3.    Impeller blades designed to disperse gas, typically radial-flow disk impellers and wide-blade hydrofoil impellers, can operate above the boiling point the liquid.  The impellers alone will not provide enough heat for boiling the liquid, because of the high heat of vaporization of liquids.  External heat must be applied to the vessel to effectively raise the temperature.
 
2.    Liquid level measurement can be difficult, especially with a vortex and changing liquid level.  With good liquid level measurement and a programmed controller, mixer speed could be adjusted.  However, no such special purpose equipment is commercially available as a standard package.
 
1.    If forming a vortex is sufficient for these applications, then a 0.8 meter diameter pitched-blade turbine operating at 1.13 rps with a 2,200 Watt motor should be sufficient for the 6,000-liter vessel.  For the 200-liter vessel, a 0.4 meter diameter pitched-blade turbine operating at 1.4 rpm with a 380 Watt motor should be sufficient.
 
The effect of viscosity between 1 and 200 cp will have little if any effect on these applications, since whatever mixing does occur will be turbulent.  The effect of fluid properties on power requirements will be in direct proportion to the fluid density and effectively independent of viscosity for this range of conditions.
 
The mistake often made in moving from the laboratory to production is that mixing in a glass beaker with a magnetic stir bar can be scaled geometrically.  A glass beaker with a stir bar will mix effectively for two primary reason, small size and large surface to volume ratio.  Small size means that any mixing will occur quickly, simply because of small distances and high rotational speeds.  While the contents appear to simply vortex, even small vibrations of the stir bar can cause secondary flow that will not occur with a shaft-mounted impeller.  In a beaker, the surface area at sides causes sufficient friction to create secondary motion and mixing.  As the process is scaled-up to production, the surface area increases with the vessel diameter squared, while the volume increases as the diameter cubed.  In the large vessel, friction at the wall has almost no effect on the swirling contents and thus adds no effective mixing.
 
This question is based on several common misconceptions about how mixing takes place and the effect of a vortex.  The best assumption is that the presence of a vortex is an indication of poor mixing.
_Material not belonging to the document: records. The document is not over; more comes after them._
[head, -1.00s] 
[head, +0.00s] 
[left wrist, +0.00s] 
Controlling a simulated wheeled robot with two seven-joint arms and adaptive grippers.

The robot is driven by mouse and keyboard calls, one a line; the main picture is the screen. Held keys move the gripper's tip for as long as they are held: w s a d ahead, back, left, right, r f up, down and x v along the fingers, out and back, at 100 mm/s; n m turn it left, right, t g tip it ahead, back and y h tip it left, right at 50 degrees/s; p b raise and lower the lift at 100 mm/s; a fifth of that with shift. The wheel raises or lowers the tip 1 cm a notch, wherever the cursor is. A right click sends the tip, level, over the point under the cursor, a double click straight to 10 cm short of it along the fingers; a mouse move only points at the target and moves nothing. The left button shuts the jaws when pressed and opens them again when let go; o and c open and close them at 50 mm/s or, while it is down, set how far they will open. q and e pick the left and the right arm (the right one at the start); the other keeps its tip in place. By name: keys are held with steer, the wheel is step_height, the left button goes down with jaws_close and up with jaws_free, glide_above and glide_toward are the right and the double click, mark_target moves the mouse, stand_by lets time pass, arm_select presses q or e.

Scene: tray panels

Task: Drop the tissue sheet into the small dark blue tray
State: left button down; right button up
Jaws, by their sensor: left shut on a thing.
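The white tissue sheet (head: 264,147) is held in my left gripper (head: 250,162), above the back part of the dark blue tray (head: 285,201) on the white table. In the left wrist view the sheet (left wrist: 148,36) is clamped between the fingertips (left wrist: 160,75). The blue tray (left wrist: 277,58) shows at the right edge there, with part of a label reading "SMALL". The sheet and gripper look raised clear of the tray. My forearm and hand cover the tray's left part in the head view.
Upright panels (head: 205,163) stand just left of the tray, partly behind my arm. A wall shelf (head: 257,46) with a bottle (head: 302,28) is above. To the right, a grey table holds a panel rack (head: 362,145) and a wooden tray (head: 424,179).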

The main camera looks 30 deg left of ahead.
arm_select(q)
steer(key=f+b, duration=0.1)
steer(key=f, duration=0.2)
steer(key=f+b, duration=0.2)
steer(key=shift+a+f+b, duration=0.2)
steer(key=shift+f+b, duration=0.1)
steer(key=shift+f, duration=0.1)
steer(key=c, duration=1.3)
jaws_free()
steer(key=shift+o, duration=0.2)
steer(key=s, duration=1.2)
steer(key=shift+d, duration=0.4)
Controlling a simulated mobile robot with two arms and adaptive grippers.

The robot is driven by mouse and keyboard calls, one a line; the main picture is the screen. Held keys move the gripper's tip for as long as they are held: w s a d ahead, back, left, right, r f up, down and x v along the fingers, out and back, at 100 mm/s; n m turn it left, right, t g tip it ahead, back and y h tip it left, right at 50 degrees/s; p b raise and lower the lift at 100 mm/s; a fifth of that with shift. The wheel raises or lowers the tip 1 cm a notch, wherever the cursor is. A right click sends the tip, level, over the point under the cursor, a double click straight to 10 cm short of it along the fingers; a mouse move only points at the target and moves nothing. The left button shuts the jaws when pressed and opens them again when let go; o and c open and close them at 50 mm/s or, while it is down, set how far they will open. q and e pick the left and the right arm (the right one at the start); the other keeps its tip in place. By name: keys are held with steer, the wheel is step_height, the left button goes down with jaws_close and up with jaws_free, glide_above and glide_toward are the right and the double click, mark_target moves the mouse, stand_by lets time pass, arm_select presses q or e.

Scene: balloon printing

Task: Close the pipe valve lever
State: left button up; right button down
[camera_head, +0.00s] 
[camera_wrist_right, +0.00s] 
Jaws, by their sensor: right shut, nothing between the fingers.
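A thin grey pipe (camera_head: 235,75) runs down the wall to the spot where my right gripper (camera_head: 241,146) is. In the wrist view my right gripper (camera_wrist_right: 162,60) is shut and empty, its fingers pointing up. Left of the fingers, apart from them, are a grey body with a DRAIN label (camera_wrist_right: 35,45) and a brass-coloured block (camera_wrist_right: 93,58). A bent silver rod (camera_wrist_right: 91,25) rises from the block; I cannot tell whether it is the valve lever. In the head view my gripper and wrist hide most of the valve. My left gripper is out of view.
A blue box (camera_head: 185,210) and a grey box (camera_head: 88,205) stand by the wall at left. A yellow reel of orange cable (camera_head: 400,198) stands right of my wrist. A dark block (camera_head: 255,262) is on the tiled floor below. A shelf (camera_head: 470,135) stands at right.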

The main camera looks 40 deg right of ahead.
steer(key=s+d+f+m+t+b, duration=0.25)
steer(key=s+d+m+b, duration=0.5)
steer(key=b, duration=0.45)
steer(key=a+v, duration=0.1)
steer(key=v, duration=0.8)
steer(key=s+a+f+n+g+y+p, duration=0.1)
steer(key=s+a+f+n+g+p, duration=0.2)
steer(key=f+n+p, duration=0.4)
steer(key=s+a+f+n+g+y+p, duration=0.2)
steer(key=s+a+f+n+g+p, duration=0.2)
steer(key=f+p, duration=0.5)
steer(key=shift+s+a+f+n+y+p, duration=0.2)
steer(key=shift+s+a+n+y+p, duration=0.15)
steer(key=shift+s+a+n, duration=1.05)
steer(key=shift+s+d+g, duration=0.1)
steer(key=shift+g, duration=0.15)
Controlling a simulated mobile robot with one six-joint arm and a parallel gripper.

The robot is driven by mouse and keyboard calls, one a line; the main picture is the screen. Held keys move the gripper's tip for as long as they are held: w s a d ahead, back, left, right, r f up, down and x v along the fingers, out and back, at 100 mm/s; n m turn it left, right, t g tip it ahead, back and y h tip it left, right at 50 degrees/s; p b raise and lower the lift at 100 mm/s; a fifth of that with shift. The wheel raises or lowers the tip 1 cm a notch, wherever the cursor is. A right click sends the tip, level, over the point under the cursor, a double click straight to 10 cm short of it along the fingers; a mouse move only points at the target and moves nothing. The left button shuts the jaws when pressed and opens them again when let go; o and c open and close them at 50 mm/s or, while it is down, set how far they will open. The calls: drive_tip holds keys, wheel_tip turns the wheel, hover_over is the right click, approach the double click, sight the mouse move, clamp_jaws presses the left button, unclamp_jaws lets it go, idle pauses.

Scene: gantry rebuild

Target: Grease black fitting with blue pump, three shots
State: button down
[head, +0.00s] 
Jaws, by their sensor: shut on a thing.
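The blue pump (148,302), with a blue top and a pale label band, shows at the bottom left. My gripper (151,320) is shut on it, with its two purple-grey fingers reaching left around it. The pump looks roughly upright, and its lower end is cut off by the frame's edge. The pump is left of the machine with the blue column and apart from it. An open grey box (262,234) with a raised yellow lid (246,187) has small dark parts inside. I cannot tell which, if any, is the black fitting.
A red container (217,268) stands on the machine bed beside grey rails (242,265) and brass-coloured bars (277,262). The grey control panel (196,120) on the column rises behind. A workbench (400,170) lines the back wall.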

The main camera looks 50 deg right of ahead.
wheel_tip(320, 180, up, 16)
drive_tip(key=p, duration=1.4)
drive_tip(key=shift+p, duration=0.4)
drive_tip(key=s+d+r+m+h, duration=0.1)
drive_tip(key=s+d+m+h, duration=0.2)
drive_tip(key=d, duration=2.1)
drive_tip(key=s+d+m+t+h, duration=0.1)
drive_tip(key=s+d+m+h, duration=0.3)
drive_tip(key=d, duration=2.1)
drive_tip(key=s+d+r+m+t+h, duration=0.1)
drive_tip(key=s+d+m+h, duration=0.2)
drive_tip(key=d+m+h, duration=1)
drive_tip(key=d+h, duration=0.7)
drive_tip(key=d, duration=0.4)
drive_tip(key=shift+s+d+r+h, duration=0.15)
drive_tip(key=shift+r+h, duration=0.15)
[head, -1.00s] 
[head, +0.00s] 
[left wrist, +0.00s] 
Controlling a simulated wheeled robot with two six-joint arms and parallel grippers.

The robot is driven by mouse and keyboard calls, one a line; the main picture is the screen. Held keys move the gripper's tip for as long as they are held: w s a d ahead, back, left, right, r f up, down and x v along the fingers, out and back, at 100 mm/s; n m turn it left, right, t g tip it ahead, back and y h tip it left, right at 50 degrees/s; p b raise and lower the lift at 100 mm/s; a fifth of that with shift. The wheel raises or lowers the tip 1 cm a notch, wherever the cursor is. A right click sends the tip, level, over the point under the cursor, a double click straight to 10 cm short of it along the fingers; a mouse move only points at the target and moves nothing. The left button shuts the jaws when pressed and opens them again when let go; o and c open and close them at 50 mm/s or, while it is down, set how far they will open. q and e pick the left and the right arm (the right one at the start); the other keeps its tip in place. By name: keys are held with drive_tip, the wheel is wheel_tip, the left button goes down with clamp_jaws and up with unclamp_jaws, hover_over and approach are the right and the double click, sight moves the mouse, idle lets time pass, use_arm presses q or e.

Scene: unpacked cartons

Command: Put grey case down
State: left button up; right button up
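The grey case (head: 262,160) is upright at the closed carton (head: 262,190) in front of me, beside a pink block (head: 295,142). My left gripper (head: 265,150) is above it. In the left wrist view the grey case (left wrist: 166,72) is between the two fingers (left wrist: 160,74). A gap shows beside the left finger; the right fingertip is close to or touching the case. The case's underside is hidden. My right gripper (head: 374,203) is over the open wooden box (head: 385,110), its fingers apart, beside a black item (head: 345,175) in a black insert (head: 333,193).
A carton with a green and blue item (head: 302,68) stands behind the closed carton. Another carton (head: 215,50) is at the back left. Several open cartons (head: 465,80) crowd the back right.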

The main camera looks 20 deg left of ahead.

The answers by this expert are based on the best available interpretation of the information provided.  The consequences of the application of this information are the responsibility of the user.  If clarification is needed, please submit a further question.


 

EDITOR'S NOTE: The questioner offered additional information, to which our expert offered this additional advice:

    This question and answer are quite different, once the objective of the mixing is clear.  The need for a vortex, based on this description is still irrelevant.  The amount of additional surface area provided by a vortex is inconsequential by comparison with the surface renewal provided by turbulent mixing.
 
1)  The following are recommendations for the mixers:
 
First container - Height 2.25 meters, Diameter 1.5 meters top and bottom, 2 meters center, barrel shaped, 4 baffles 0.15 meters wide, contoured to vessel shape, mounted about 0.01 meters off the wall.
Impeller - pitched-blade turbine, 4 blades, 45 degree angle, pumping downward 0.6 meters in diameter, 0.12 meter wide blades, 0.1 meters off the bottom.  Rotational speed 2.08 rps (125 rpm) with a 3.7 kW motor.
 
Second container - Height 1 meter, Diameter 0.5 meters top and bottom, 0.6 meters center, barrel shaped, 4 baffles 0.04 meters wide, contoured to vessel shape, mounted about 0.005 meters off the wall.
Impeller - pitched-blade turbine, 4 blades, 45 degree angle, pumping downward 0.25 meters in diameter, 0.05 meter wide blades, 0.04 meters off the bottom. Rotational speed 5.8 rps (350 rpm) with a 0.75 kW motor.
 
2)    No known variable speed drive specifically programmed for liquid level feedback control.  A programmed logic controller (PLC) with a liquid level sensor could be programmed to provide a form of feedback control.  Control logic would have be developed to match surface motion and mixing intensity.  Manual adjustment or incremental adjustment to liquid level could be more practical.
 
3)    Baffle recommendation is included in the answer to question 1).  Standard baffles are 4 at 90 degrees around the vessel, approximately 1/12 the tank diameter and spaced a small distance from the vessel wall.